For VirtualWorks, information extraction is the art of applying thousands of semantically organized local grammars to extract facts about people, events, organizations, key words, sentiments, etc. from texts.
Historically, the first information extraction systems were in fact applications of local grammar technologies to the extraction of specific semantic units like dates or geographical entities. (More details can be found in the publications mentioned in the Background to VirtualWorks section.)

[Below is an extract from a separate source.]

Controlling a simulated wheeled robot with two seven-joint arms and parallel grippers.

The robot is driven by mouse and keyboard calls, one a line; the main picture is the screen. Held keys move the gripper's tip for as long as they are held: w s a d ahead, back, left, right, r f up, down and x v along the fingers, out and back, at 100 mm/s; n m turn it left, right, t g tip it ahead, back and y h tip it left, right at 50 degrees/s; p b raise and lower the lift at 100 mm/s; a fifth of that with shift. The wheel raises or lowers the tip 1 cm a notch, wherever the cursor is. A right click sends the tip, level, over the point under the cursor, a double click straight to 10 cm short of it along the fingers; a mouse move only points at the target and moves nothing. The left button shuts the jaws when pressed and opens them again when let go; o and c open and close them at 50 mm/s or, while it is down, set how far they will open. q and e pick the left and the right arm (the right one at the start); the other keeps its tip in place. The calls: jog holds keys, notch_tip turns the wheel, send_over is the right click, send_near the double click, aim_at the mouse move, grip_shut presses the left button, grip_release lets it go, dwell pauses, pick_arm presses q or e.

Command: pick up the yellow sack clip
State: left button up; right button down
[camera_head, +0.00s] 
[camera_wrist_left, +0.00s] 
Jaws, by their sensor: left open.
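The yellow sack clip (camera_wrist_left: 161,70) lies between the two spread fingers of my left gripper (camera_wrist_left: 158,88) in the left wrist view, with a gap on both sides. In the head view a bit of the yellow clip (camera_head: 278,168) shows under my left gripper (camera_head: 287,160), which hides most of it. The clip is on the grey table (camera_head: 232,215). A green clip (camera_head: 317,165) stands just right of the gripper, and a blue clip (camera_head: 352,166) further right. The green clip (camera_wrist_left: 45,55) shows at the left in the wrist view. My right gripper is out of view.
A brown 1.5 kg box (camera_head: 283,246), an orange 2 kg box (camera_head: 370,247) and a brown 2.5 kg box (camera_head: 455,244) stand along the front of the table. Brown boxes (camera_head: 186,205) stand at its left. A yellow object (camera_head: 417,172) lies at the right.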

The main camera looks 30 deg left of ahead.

The VirtualWorks approach distinguishes between two kinds of extraction operations: the characterization of “argument” structures in texts which include grammars for expressions denoting persons, organizations, geographical entities, dates and intervals, measures, and many other types and grammars for “propositional forms” (aka “predicate-argument structures”). Both of these extraction grammars are semantically typed which means that the combination of arguments and propositional forms is a smooth merging process. These facts are structured as detailed “propositional forms” whose properties are known in advance and which can combine with semantically typed entity types to give rise to billions of observed facts. VirtualWorks has developed a unique toolbox for the finite-state parsing of texts based on dedicated local grammars and specialized dictionaries with which tens of millions of words can be processed accurately in one second on a single machine!
An example of a relatively complex extraction task might be the detection of all facts mentioned in texts that express where and when a particular person went to school to obtain a specific degree in a specific discipline; with VirtualWorks’ finite-state parser it takes less than one minute to find more than 600,000 instances of such sentences in the English Wikipedia!